Gender-Neutral Auto Insurance in California: An Explainer

car insurance and gender

California is making a big change to its car insurance laws. Beginning in 2019, insurance companies won’t be allowed to consider gender when they’re setting rates for consumers.

This sounds like good news for guys, who often pay more — and not-so-great news for the ladies. But what does this mean for you?

Will I see a big change in my CA car insurance rates?

That depends on a few factors: your gender, your age, and your driving record. According to our data on auto insurance quotes in California, men currently pay 19 percent more, on average, for a state minimum insurance plan. Younger men (under 25) have disproportionately seen higher rates because they’re considered a higher risk by insurers.

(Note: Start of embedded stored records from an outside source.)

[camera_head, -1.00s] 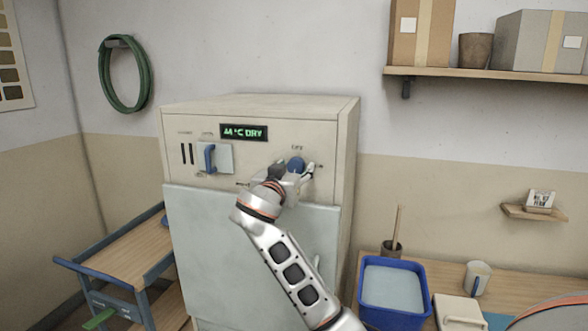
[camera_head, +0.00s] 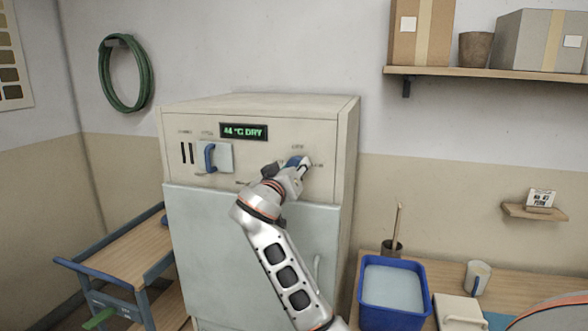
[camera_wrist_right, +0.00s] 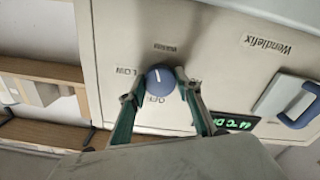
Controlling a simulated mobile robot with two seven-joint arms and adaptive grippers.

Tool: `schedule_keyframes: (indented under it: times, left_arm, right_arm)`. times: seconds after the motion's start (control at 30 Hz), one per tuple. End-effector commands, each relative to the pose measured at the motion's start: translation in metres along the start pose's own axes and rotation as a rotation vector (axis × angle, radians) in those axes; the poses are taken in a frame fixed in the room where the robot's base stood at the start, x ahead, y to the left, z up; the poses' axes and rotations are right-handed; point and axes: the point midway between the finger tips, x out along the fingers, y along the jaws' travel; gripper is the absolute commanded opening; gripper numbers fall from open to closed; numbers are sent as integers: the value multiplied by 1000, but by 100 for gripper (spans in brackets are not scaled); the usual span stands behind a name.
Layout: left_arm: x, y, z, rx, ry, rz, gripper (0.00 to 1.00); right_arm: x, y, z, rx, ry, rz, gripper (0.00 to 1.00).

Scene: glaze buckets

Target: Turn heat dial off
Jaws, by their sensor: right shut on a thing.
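The round blue heat dial (camera_head: 293,161) is on the upper right of the cream cabinet front, below the OFF label. My right gripper (camera_head: 292,165) is at the dial and hides part of it. In the right wrist view the dial (camera_wrist_right: 160,78) sits between the two fingers of my right gripper (camera_wrist_right: 160,82), which is shut on it. A short white mark on the dial points up in that view, away from the OFF label below it. LOW reads at its left. My left gripper is not in view.
The cabinet (camera_head: 250,110) has a lit green display (camera_head: 244,132) reading about 44 °C DRY and a blue handle (camera_head: 209,158) at left. A large door (camera_head: 200,240) lies below. A blue tub (camera_head: 394,322) stands on the bench at right, and a wooden cart (camera_head: 125,252) at left.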

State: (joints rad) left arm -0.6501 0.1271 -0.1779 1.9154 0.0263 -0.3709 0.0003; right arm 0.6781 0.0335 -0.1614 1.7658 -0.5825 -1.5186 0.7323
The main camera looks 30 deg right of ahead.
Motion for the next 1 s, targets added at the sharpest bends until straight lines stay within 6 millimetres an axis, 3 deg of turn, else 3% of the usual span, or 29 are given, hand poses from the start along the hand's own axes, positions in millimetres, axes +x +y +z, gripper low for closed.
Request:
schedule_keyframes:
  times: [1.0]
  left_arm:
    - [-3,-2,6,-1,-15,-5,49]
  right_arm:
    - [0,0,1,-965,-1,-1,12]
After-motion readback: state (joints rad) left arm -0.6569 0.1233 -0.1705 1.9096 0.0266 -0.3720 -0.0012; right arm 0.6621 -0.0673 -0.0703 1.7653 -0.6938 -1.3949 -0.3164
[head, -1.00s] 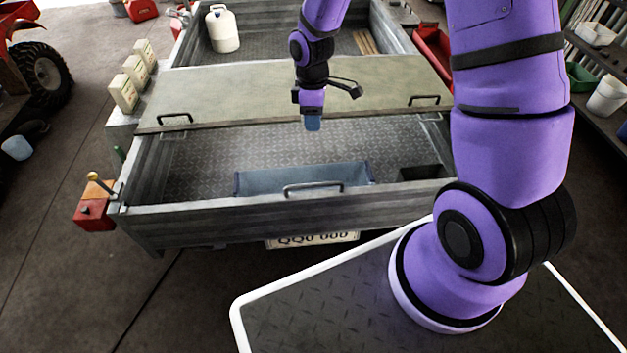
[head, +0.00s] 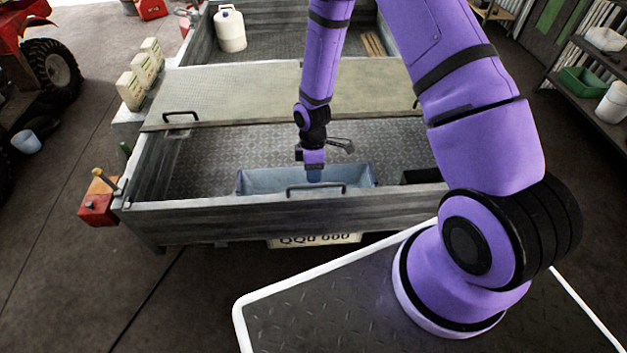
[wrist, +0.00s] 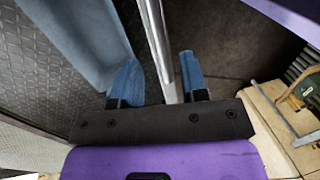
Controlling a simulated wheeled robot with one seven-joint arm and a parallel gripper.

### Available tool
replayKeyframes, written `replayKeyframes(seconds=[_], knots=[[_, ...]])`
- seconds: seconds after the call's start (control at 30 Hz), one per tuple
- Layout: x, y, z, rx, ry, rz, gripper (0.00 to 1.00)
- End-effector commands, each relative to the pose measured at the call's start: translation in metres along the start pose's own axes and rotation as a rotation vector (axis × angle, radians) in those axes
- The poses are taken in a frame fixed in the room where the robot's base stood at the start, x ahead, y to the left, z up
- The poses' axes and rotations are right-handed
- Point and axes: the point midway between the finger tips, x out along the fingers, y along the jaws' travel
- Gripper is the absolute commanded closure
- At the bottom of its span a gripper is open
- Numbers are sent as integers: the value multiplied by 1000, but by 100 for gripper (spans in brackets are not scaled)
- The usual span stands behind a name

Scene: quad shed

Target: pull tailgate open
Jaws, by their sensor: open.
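The tailgate (head: 220,218) is the grey metal panel across the near end of the trailer. It stands upright and closed. A grey bar handle (head: 331,186) is at its top middle. My gripper (head: 314,178) is at the handle in the head view, pointing down. In the wrist view, the blue fingers of my gripper (wrist: 159,82) are spread on either side of a pale metal strip (wrist: 155,32). Gaps show between it and the fingers. I cannot tell whether the strip is the handle or the tailgate's top edge.
A blue-grey bin (head: 260,181) lies in the trailer bed just behind the tailgate. A flat lid (head: 260,92) with handles covers the bed farther back. A red box (head: 98,208) with a lever is at the left corner. Floor shows between the tailgate and my base.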

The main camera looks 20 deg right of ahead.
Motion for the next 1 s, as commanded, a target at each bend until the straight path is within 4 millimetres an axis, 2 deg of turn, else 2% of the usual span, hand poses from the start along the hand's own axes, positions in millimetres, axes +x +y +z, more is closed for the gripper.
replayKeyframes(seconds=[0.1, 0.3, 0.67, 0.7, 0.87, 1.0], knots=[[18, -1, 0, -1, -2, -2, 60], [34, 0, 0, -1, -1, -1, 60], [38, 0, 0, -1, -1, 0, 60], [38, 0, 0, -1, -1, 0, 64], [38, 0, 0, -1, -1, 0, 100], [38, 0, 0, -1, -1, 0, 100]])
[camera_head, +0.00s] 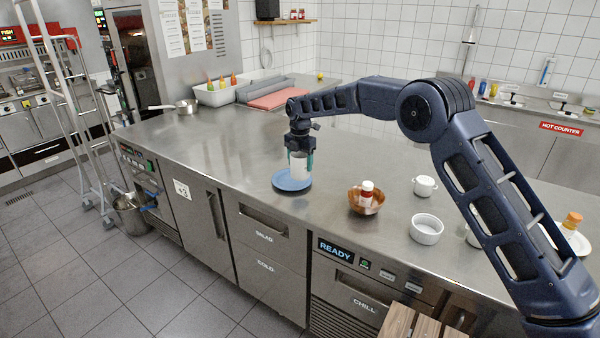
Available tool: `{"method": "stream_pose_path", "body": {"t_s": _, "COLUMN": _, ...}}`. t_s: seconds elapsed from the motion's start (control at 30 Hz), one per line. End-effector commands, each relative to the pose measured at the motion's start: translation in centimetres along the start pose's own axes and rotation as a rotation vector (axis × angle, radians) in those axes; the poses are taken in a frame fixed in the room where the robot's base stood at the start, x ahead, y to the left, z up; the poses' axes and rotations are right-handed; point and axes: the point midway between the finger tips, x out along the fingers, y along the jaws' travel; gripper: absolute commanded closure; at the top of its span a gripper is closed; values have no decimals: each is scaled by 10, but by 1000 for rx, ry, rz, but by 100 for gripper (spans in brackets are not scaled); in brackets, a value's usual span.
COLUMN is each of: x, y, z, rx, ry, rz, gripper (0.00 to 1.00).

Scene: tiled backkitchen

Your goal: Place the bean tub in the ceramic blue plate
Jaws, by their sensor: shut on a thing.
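My gripper (301,160) points down over the steel counter and is shut on the bean tub (298,166), a white cylinder. The ceramic blue plate (291,185) lies flat on the counter near its front edge. The tub is upright and shows directly over the plate, toward its back half. I cannot tell whether the tub's base touches the plate or hangs slightly above it. The gripper fingers hide part of the tub's sides.
A pan (187,106), a white bin (217,95) and a red board (280,98) are at the back left. Counter left of the plate is clear.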

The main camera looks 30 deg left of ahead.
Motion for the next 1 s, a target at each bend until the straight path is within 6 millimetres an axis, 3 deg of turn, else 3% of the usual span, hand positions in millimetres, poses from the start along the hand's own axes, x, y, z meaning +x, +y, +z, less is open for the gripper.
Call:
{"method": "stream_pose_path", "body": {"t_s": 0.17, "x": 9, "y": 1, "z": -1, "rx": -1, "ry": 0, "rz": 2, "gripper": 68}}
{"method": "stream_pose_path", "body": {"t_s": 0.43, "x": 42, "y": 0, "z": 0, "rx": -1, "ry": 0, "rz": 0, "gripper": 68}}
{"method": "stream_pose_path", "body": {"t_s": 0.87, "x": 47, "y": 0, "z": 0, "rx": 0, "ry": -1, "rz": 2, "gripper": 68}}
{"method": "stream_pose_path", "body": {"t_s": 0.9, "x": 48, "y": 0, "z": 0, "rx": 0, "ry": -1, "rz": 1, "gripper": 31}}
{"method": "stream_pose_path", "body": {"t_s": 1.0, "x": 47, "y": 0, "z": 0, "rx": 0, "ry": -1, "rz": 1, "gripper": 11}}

With gender-neutral insurance rates, it’s likely that men will pay a little less, overall, and women will pay more. The California Insurance Department estimated that women drivers with three or fewer years of driving experience may see their rates go up by 6 percent, on average. Male drivers with three or fewer years behind the wheel could see savings of around 5 percent.

But gender is considered a relatively weak rating factor in setting California insurance rates. Your driving history matters a lot more. So, if you’re a young man with a history of speeding tickets, accidents and/or insurance claims, your rates may stay high. Sorry!

When will I see a change in my car insurance premiums?

California insurance companies must submit their new, gender-neutral auto rating plans to the state insurance department for review by July 2019. Once the state approves each plan, it’ll go into effect. So you may see a rate change when your policy renews.

What should I do if my California insurance premium goes up?

If you get a policy renewal notice that says your rates are increasing, don’t panic! This is a really good time to compare quotes for California auto insurance. You might even be able to find insurance rates that are cheaper than what you had before. And it’s easy! Here’s how to do it.

Enter your ZIP code to start comparing. We’ll ask you a few basic questions — nothing too personal — about the car you drive, your driving record and where you live. Pick the level of coverage you want, whether that’s super-cheap state minimum insurance or robust Plus-level coverage.

Then, you’ll get customized quotes from several California insurance companies. You might be amazed by how much the quotes differ, even for the same level of coverage! Make sure you consider the smaller insurance companies, which might offer you a better deal than the big brand names. Pick one, click to buy, and voila: You’ve just saved a ton of money on your insurance bill.

Why do men typically pay more for car insurance, anyway?

It doesn’t seem fair, does it? But years of data show that men drive more miles than women, on average, and are more likely to drive under the influence, skip the seat belts, and drive over the speed limit. As a result, auto insurers often consider men — especially young men — to be a higher risk to insure.

Of course, an individual’s experience may vary. After age 30, some women find themselves paying more than male drivers of the same age.

Why did California make car insurance gender-neutral?

It’s really about being fair to consumers. The goal is to “ensure that auto insurance rates are based on factors within a driver’s control, rather than personal characteristics over which drivers have no control,” said State Insurance Commissioner Dave Jones.

Unlike other states, California prohibits insurers from considering your occupation and credit history when setting rates. Instead, California insurance companies must base their rates on three mandatory factors:

  • Driving safety record in the past three years
  • Number of miles driven annually
  • Years of driving experience

Optional factors include (but aren’t limited to):

  • The type of vehicle you drive
  • Vehicle characteristics (such as safety and theft-deterring features)
  • How the vehicle is used (commuting, business, etc.)
  • Where you live
  • The driver’s academic standing
  • Completion of driver training or defensive driving courses
  • Marital status of the driver
  • Whether the driver smokes
  • Frequency and severity of claims

Of course, every insurance company has its own secret formula for crunching all these numbers and coming up with car insurance rates. That’s why it’s really smart to compare their quotes before you buy.